Health industry railroaded? Agency’s doubled FCA penalties could be a sign

Civil monetary penalty (CMP) amounts are set to double for False Claims Act (FCA) violations that come under the jurisdiction of the Railroad Retirement Board (Board). The CMP adjustments, which will take effect in August, 2016, raise penalties for Railroad Retirement Board related false claims violations from their current range of between $5,500 and $11,000 up to between $10,781 and $21,563. The Railroad Retirement Board adjustment, set out in an Interim final rule makes it the first agency to comply with a congressional mandate to update FCA penalties for inflation set out in the Bipartisan Budget Act of 2015 (P.L 114-74). The DOJ and other health related agencies are expected to follow the Railroad Retirement Board’s lead when they update their own CMP regulations related to the FCA.


The Bipartisan Budget Act of 2015 mandated that, by July 1, 2016, federal agencies make cost-of-living adjustments to FCA CMP amounts to account for inflation because the rates were, in effect, last adjusted in 1986. The statute sets the formula for computation of the new penalties, requiring that the new penalty is obtained by multiplying the pre-adjustment penalty amount or range by the percent change in the Consumer Price Index for all Urban Consumers (CPI–U) over the relevant time period, and rounding to the nearest dollar. The Railroad Retirement Board determined that between October 1986 and October 2015, the CPI–U has increased by 215.628 percent. Accordingly, the agency concluded that the new minimum and maximum penalties for false claims violations under the FCA are $10,781 and $21,563 respectively.

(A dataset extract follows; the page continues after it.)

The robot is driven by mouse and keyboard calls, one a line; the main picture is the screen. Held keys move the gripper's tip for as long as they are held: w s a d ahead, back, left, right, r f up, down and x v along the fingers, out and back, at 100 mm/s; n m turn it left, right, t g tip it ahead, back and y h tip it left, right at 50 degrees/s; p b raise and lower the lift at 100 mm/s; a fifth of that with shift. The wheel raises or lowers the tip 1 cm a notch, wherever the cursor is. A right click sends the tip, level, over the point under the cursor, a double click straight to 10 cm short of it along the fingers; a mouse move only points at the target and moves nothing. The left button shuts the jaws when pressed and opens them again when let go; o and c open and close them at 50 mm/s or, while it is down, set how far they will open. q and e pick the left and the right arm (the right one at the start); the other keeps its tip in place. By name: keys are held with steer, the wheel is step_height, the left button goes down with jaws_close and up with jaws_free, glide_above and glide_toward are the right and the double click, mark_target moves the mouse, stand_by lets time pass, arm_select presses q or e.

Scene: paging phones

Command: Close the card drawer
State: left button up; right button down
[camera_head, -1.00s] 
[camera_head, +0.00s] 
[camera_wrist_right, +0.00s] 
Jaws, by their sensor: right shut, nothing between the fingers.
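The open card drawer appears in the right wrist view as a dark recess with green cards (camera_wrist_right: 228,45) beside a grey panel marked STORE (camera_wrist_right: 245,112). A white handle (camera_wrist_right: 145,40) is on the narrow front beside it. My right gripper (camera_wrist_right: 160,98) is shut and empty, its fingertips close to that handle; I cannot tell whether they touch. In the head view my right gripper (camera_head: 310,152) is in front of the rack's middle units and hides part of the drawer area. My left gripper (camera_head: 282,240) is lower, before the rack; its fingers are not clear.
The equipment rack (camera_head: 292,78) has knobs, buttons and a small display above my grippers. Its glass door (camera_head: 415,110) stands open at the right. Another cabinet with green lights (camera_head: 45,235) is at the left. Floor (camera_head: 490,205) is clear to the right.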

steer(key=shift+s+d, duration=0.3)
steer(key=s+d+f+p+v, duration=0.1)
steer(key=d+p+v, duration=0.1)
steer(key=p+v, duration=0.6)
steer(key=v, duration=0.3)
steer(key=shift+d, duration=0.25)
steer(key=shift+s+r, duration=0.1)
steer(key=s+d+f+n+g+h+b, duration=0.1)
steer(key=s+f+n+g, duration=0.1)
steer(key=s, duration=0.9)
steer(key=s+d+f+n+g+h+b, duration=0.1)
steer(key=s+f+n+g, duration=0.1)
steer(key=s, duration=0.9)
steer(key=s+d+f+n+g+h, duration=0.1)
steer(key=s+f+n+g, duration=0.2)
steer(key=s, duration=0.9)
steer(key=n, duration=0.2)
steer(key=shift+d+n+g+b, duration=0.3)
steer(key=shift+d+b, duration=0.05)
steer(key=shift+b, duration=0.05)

Because the Railroad Retirement Board’s Interim final rule relied upon the same computational method that other agencies are expected to utilize under the statute, life science companies, the health care industry, and government contractors can expect other agencies to issue comparable regulations. Under the Bipartisan Budget Act of 2015, agencies do have the authority to issue lower penalties if an agency determines that the full penalty increase would have a significant economic impact on a substantial number of small entities. While the Railroad Retirement Board did not conduct an economic impact analysis, some experts suggest that an agency like the DOJ will need to conduct such an analysis, which could result in lower penalties.